Sat Oct 6 06:17:04 PDT 2012

  Just a little experience and perhaps some help on the subject. 
This is a partial repost from another forum too so. I've always 
saw how much threading was an annoyance trying to follow along 
(the API alone) but programming it is more annoying. I've never 
actually done multi-thread programming so this is a first for me.

  First the problem. Trying to load up a data structure (that's 
fairly big) can take a fair amount of time, but if the records 
and structures never need to touch eachother, there's no reason 
they cannot be handled on separate cores/threads (or that's my 
logic on it anyways).

  In order to try and use more cores, I've split off the loading 
and unpacking stages as separate. So first off within half a 
second the whole memory is filled with 80Mb of data and all the 
records are separated. Now that they are separated, they can all 
be unpacked by the different cores.

  Part of a problem is when the thread activates, just because you 
start a thread doesn't mean it runs right away (it will run when 
it's ready), an any data that still relies on it via a delegate 
becomes a violate pointer data (At least in VisualD) and that 
data may change. So...

[code]
   class Record {
     //and stuff
     void loadSubRecords();
   }
   Record[] recordList; //and stuff

   foreach(rec; recordList) {
     Thread th = new Thread( () {rec.loadSubRecords()} );
     th.start();
   }
[/code]

  Rec (and even ref rec) may change at any time (Worse is during 
it's update or before the thread starts). So if we go with to 
copying an index instead it does improve a bit. So long as the 
data is copied before the next foreach loop it's fine, otherwise 
I may still change and it may do something unwanted.

[code]
   foreach(i, rec; recordList) {
     Thread th = new Thread( ()
        {
          int index = i;
          recordList[index].loadSubRecords();
        });
     th.start();
   }
[/code]

Several other combinations came up. I think I found an easy way 
to handle it without adding in unneeded mutexes and whatnot. What 
seems to work is if I pack all the data for the job I need in a 
structure, and have that structure start the thread (inside), 
then the chances of the problem happening go away (hopefully 
completely).

[code]
   //or something similar
   struct Packed {
     Thread thread;
     Record record;
     void run() {
       assert(record);
       thread = new Thread( (){record.loadSubRecords();} );
       thread.start();
     }
   }

   //bad way of thread handling, but makes sense.
   Packed[] obj;
   obj.length = recordList.length;

   foreach(i, rec; recordList) {
     obj[i].record = rec; //class is reference type remember
     obj[i].run(); //returns right away, but thread is running too
   }
   threads_joinAll();
[/code]

  So long as the records (and subrecords) never touch eachother 
then mutexes and semephores aren't needed 90% of the time.

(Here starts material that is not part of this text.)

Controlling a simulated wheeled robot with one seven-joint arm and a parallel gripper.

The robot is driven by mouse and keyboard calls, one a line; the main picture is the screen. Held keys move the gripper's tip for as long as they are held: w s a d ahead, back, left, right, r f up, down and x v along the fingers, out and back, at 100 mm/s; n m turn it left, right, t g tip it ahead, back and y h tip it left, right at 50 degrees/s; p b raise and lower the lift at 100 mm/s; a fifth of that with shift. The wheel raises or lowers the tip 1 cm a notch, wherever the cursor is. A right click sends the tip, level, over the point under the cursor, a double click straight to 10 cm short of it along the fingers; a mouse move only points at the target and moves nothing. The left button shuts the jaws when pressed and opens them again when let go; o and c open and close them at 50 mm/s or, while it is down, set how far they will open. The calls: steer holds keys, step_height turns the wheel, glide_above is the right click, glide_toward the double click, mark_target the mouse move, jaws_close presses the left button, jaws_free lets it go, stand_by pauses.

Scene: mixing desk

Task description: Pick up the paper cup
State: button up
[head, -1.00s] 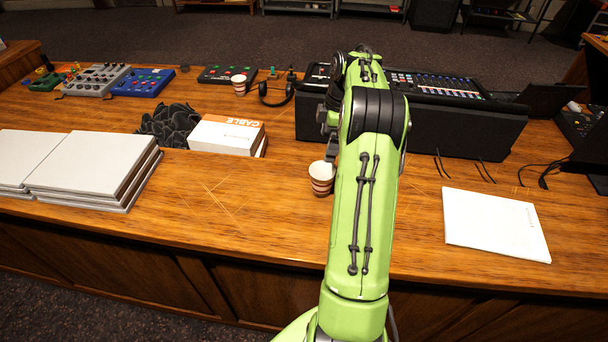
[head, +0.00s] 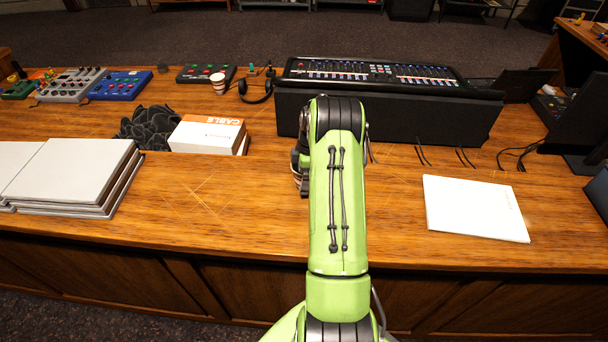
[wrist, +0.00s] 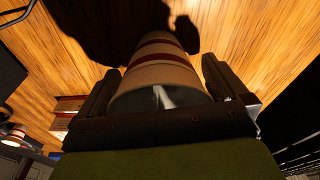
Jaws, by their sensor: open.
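A white paper cup with red-brown bands (wrist: 160,75) fills the middle of the wrist view, its open rim towards the camera. My gripper (wrist: 158,82) is open, with one dark finger on each side of the cup; I cannot tell whether either finger touches it. In the head view this cup is hidden behind my green arm, and only a dark part of my gripper shows at the arm's left side.
A white cable box (head: 205,135) and black cables (head: 148,127) lie left of my arm, with stacked grey-white panels (head: 75,175) further left. The mixing console (head: 380,110) stands behind my arm. White paper (head: 474,207) lies at right.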

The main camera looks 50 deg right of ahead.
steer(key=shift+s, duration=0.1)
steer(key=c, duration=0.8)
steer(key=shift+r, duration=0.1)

  Now since the record count in the original file is 40k, having 
40k of threads not only is dumb, but also expensive to set up. So 
instead I set up job groups.

[code]
   struct PackedList {
     Thread thread;
     Record[] recordList;

     void runWork() {
       foreach(rec; recordList)
         rec.loadSubRecords();
     }

     void run() {
       assert(recordList);
       thread = new Thread( (){this.runWork();} );
       thread.start();
     }
   }
[/code]

  With this basic idea, drop a thousand in one PackedList and 
start it, then grab another thousand and drop them into another 
PackedList. They'll run until their workload is done.

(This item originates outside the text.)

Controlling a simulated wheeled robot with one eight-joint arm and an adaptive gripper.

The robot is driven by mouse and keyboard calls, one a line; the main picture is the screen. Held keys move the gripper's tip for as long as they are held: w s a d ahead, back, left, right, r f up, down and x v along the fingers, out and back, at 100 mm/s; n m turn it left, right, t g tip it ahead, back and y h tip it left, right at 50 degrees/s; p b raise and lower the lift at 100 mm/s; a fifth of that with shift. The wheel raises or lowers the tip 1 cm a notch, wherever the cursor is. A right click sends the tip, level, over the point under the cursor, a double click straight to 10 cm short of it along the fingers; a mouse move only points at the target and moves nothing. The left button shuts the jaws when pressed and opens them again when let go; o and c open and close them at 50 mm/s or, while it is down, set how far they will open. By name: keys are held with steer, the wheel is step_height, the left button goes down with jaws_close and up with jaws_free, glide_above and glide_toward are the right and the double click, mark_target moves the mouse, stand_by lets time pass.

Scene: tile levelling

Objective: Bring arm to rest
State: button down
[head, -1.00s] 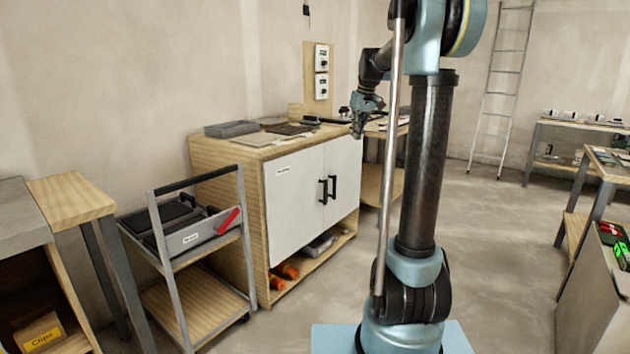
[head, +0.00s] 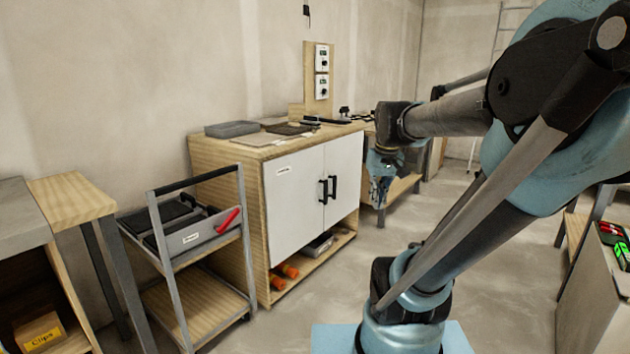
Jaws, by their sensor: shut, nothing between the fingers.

  Is there a suggested magic number of how many threads per core 
you should use? If you have say a quad core, you can have 4 
threads going (obviously) but if they go to sleep waiting on 
system resources or something (loading a file, saving, something 
other), then the core may be unused. It makes sense to have 2 per 
core since then if it gets silent it has another it can pick up 
on. I'm guessing 2-4 would be the number of threads to do this 
type of work.